Items from a data source
◆ ◆ ◆

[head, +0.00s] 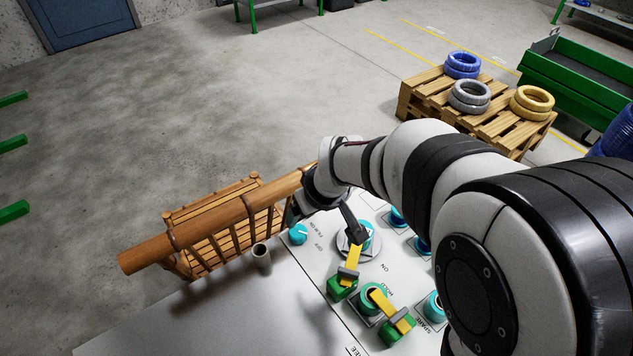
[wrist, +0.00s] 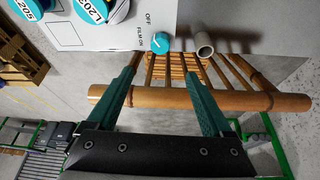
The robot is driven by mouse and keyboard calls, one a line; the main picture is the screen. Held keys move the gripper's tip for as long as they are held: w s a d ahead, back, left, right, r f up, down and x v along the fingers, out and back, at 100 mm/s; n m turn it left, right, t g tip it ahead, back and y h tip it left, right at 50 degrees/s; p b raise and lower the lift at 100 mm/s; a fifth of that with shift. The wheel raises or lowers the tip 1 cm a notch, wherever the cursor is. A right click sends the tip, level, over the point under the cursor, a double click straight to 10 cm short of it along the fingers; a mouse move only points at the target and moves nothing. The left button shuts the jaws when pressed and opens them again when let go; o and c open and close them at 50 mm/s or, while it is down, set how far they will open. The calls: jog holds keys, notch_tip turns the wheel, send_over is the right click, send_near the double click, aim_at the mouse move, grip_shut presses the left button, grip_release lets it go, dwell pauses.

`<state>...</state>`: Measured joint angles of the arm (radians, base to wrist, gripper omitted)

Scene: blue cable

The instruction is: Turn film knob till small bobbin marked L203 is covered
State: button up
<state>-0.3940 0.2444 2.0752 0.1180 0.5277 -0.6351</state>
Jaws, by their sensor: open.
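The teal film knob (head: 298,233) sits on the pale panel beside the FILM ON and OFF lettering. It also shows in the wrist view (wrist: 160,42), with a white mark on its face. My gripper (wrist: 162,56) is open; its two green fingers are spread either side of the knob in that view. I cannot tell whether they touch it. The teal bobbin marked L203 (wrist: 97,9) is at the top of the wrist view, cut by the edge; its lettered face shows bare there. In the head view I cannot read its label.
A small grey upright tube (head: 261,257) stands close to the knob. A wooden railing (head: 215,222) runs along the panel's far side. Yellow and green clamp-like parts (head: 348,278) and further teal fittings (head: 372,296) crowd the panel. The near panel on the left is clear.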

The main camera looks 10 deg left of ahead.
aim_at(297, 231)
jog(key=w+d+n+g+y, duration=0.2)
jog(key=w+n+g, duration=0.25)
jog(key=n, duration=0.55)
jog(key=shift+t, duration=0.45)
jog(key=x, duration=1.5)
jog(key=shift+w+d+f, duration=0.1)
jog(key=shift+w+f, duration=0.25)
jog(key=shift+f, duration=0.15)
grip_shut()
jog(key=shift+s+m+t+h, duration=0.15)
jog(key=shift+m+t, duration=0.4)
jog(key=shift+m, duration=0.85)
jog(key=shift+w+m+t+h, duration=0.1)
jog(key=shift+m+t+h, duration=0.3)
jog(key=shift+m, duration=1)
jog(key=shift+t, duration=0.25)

◆ ◆ ◆

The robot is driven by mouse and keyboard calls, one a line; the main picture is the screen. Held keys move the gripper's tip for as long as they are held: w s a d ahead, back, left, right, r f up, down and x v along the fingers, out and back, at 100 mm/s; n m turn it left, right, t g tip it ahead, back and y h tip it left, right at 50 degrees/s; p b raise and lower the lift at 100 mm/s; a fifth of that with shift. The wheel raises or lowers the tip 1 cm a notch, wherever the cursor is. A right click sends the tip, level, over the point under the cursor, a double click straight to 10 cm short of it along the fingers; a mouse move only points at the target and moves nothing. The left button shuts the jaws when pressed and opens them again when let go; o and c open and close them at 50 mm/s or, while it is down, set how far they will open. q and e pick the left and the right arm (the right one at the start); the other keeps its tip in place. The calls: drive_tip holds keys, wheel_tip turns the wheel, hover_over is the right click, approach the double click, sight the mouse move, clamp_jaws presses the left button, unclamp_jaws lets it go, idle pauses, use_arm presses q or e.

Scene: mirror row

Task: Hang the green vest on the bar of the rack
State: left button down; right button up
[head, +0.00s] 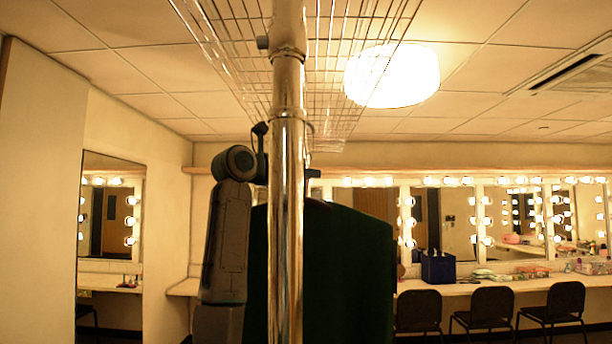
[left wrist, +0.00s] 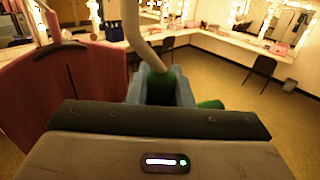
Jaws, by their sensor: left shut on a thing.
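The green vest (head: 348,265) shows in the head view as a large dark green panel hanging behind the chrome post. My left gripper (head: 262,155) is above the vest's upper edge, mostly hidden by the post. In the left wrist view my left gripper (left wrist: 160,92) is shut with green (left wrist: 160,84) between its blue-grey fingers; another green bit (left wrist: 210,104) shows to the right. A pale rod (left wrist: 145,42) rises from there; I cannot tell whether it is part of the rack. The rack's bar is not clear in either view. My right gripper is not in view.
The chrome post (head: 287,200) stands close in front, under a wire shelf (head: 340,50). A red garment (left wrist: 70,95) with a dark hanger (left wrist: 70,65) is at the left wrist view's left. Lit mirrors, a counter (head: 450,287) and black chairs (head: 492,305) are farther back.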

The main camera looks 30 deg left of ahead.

◆ ◆ ◆

[Work to complete]
Gather every line from the entries above where the word "moves" appears, and copy them.

[Complete answer]
The robot is driven by mouse and keyboard calls, one a line; the main picture is the screen. Held keys move the gripper's tip for as long as they are held: w s a d ahead, back, left, right, r f up, down and x v along the fingers, out and back, at 100 mm/s; n m turn it left, right, t g tip it ahead, back and y h tip it left, right at 50 degrees/s; p b raise and lower the lift at 100 mm/s; a fifth of that with shift. The wheel raises or lowers the tip 1 cm a notch, wherever the cursor is. A right click sends the tip, level, over the point under the cursor, a double click straight to 10 cm short of it along the fingers; a mouse move only points at the target and moves nothing. The left button shuts the jaws when pressed and opens them again when let go; o and c open and close them at 50 mm/s or, while it is down, set how far they will open. The calls: jog holds keys, notch_tip turns the wheel, send_over is the right click, send_near the double click, aim_at the mouse move, grip_shut presses the left button, grip_release lets it go, dwell pauses.
The robot is driven by mouse and keyboard calls, one a line; the main picture is the screen. Held keys move the gripper's tip for as long as they are held: w s a d ahead, back, left, right, r f up, down and x v along the fingers, out and back, at 100 mm/s; n m turn it left, right, t g tip it ahead, back and y h tip it left, right at 50 degrees/s; p b raise and lower the lift at 100 mm/s; a fifth of that with shift. The wheel raises or lowers the tip 1 cm a notch, wherever the cursor is. A right click sends the tip, level, over the point under the cursor, a double click straight to 10 cm short of it along the fingers; a mouse move only points at the target and moves nothing. The left button shuts the jaws when pressed and opens them again when let go; o and c open and close them at 50 mm/s or, while it is down, set how far they will open. q and e pick the left and the right arm (the right one at the start); the other keeps its tip in place. The calls: drive_tip holds keys, wheel_tip turns the wheel, hover_over is the right click, approach the double click, sight the mouse move, clamp_jaws presses the left button, unclamp_jaws lets it go, idle pauses, use_arm presses q or e.

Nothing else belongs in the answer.